In 1975, the Light Opera of Manhattan, with the approval of the Victor Herbert Foundation, presented an adaptation with a new book and lyrics by Alice Hammerstein Mathias (daughter of Oscar Hammerstein II) that ran every holiday season in New York from 1975-88 and still tours occasionally. In this version, Jane and Alan feel neglected by their workaholic, discipline-minded parents, so they run away to Toyland in the belief they will be happier there; they are welcomed by the Toymaker, who cautions them against falling too far under Toyland's spell, but the singing and dancing toys are too much for the siblings to resist.

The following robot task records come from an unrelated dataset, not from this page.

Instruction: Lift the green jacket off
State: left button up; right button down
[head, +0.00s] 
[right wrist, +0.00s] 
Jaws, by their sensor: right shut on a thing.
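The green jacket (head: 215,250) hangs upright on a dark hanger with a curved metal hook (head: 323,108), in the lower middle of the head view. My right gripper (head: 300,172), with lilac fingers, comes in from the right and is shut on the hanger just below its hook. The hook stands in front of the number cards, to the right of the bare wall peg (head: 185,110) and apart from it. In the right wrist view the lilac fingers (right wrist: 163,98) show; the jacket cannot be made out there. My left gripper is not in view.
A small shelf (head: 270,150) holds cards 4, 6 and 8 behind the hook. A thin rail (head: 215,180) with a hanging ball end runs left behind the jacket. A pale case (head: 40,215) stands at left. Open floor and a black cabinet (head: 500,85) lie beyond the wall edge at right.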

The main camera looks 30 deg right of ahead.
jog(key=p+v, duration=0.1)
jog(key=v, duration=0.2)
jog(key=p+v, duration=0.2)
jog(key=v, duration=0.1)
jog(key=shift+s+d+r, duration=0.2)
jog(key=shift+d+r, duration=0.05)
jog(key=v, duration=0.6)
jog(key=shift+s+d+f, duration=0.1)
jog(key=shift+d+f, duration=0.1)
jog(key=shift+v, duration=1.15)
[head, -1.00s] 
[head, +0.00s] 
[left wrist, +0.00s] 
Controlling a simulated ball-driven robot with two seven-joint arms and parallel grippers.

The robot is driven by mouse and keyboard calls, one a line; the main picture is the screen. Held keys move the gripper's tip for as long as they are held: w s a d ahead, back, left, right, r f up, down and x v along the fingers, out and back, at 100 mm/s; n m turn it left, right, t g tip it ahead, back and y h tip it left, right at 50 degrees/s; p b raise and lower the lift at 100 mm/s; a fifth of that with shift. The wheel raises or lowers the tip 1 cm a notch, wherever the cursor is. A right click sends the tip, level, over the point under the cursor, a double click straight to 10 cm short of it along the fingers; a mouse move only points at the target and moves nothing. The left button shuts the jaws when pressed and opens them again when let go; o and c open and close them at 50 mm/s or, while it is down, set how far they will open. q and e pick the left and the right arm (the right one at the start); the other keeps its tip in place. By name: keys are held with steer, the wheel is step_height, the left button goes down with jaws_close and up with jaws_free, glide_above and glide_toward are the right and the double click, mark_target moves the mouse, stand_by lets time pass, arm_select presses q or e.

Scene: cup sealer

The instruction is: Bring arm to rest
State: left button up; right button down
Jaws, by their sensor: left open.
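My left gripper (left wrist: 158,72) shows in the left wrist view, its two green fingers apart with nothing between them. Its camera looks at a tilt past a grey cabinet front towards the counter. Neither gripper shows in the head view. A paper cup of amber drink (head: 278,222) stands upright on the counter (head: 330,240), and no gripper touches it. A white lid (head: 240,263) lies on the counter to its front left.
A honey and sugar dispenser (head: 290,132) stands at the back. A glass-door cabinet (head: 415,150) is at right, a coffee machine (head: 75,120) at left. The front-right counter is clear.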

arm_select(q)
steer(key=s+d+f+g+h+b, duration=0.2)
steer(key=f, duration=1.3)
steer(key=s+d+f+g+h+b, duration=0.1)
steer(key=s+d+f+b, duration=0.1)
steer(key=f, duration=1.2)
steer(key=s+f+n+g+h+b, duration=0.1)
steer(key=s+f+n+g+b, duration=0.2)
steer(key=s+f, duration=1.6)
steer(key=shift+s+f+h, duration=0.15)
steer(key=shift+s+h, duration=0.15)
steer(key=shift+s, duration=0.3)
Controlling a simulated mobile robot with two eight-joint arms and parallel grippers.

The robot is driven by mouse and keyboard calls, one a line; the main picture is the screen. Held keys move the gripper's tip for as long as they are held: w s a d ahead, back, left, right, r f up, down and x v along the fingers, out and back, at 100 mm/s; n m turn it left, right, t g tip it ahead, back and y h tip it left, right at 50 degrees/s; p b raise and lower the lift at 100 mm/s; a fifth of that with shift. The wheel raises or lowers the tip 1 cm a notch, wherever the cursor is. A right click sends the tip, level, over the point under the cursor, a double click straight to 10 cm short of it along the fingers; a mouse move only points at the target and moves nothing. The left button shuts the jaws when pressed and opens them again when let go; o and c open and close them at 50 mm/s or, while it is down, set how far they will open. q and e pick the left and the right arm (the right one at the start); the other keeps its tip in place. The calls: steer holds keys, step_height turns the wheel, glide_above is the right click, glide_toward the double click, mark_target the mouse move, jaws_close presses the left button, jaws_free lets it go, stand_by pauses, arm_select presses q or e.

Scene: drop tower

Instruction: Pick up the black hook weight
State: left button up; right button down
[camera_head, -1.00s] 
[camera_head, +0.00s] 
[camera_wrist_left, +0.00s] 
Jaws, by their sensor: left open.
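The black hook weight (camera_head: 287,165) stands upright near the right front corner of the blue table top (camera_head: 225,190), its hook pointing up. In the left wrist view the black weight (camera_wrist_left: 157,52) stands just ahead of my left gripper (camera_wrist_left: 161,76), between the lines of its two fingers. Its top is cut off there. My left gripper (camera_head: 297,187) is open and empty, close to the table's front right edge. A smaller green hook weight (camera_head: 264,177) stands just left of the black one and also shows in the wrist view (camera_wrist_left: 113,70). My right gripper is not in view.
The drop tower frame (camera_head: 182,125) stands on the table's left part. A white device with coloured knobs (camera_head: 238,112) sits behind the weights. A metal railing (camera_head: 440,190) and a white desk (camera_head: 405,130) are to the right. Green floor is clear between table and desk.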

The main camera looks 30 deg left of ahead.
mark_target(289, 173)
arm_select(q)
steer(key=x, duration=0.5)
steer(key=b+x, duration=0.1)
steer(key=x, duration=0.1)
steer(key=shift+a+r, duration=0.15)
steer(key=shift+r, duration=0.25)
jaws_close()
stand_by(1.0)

Barnaby is replaced as the main villain by a corrupt detective whom Jane and Alan's parents send to Toyland to retrieve them; once there, he forces the children to help him steal a new toy soldier design from the Toymaker. The music is largely unchanged, although it includes a few melodies from other Herbert operettas.


Notable TV versions include a 1986 Live Action Television version featuring Drew Barrymore and Keanu Reeves, and a 1997 Animated Adaptation by Toby Bluth (brother of Don).

Not to be confused with The '90s Alternative Rock band Babes in Toyland.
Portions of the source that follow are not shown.